All told, a bit more than one in four of the 45 million workers under 35 does not have health insurance from any source, by far the highest rate of any age group. As for young workers with just high school degrees, two-thirds do not receive health coverage in their entry-level jobs, up from just over one-third in 1979.

Corporate America’s increasing tightfistedness over pensions is also hitting young workers hard. The share of workers 25 to 34 participating in an employer-sponsored pension plan or 401(k) slid to 42 percent in 2005, down from 50 percent five years earlier. As for workers aged 35 to 64, 55 percent participate in employer-sponsored retirement plans. The picture is worst for young high school graduates; fewer than one in five participates in a retirement plan in an entry-level job.

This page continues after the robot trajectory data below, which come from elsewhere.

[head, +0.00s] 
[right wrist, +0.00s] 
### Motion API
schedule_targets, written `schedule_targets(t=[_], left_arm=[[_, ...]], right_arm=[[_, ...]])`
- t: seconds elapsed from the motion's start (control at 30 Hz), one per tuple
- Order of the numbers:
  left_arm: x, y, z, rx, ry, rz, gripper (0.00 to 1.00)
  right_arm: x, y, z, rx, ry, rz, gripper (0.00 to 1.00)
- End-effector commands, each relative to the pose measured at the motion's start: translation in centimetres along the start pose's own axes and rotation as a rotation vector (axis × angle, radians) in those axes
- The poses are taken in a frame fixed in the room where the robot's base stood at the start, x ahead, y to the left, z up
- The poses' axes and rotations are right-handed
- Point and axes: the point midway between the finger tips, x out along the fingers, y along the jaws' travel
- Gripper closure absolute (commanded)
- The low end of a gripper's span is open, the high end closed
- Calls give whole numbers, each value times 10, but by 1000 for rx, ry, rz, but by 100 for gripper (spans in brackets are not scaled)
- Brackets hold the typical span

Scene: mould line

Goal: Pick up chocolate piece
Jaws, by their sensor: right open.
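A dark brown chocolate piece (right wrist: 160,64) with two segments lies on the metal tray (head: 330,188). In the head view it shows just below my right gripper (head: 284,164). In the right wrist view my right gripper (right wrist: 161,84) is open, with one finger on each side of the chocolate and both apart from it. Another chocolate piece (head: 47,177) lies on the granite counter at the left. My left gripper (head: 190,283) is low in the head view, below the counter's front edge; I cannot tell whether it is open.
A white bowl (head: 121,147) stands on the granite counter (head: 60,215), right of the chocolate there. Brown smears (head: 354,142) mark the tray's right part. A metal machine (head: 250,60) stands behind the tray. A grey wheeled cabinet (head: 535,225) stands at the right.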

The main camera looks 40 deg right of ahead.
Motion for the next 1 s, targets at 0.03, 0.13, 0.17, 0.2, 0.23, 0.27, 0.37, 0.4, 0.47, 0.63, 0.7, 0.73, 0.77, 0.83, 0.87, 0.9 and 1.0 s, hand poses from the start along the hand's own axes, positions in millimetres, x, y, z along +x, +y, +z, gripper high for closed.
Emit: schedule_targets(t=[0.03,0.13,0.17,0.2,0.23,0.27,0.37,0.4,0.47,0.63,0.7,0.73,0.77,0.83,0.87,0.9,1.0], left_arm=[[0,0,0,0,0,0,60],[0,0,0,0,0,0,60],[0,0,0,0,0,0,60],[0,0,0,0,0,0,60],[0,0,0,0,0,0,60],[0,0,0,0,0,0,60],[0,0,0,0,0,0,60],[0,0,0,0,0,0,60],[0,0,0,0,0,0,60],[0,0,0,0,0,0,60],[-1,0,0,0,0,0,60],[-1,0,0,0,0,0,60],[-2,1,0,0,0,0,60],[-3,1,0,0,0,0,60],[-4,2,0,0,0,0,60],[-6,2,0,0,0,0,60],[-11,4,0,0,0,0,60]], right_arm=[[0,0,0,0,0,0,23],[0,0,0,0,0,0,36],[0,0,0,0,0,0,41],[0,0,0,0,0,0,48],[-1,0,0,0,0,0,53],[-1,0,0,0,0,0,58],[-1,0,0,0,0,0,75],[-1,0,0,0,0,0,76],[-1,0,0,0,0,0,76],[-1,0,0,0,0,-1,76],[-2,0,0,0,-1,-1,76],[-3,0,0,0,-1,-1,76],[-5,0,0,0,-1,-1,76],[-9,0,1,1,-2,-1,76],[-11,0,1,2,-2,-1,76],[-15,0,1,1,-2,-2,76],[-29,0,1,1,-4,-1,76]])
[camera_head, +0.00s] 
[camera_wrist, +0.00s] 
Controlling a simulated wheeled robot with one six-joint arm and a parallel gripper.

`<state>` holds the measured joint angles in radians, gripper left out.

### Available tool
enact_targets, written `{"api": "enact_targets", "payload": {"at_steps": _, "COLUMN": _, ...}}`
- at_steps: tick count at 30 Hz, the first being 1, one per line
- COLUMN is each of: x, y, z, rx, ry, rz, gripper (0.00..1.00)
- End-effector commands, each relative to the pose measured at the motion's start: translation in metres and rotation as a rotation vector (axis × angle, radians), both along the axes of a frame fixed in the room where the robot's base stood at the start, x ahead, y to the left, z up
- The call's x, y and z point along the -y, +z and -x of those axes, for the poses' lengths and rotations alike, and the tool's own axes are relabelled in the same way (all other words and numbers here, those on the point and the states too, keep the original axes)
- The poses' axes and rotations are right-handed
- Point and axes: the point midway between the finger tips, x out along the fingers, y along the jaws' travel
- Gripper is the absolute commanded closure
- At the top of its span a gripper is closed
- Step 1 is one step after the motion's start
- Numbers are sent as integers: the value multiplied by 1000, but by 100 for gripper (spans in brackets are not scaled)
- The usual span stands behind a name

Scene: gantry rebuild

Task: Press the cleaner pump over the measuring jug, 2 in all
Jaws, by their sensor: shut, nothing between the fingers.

Frustrated by his economic situation at Caterpillar, Scott Wilcoxon has enrolled in an online college program with Colorado Technical University. He was a star student in high school, studying two foreign languages and planning to major in physics in college. But he fell in love with Anessa, married at 18 and suddenly had a child to support. He joined the Navy instead of going to college because that enabled him to serve his country while his military pay supported his family. With the Navy now providing tuition assistance, he has decided to pursue a bachelor’s degree in business, specializing in human resources. He used to dream of becoming a teacher, but he has since decided against it because “teachers don’t exactly make enough to support a family of five.” Now he hopes to work for a large corporation, training employees on mechanical operations. That way he can still teach, while earning more than a public school teacher.

Many nights after he returns home from Caterpillar at 11:30 pm, Wilcoxon studies until 1:30am. Sometimes he even hits the books during his half-hour lunch break at Caterpillar. “I’ve reached the top of the unskilled job market,” Wilcoxon said. “This is the only thing that’s going to allow us to get out of this upper-lower-class way we live.”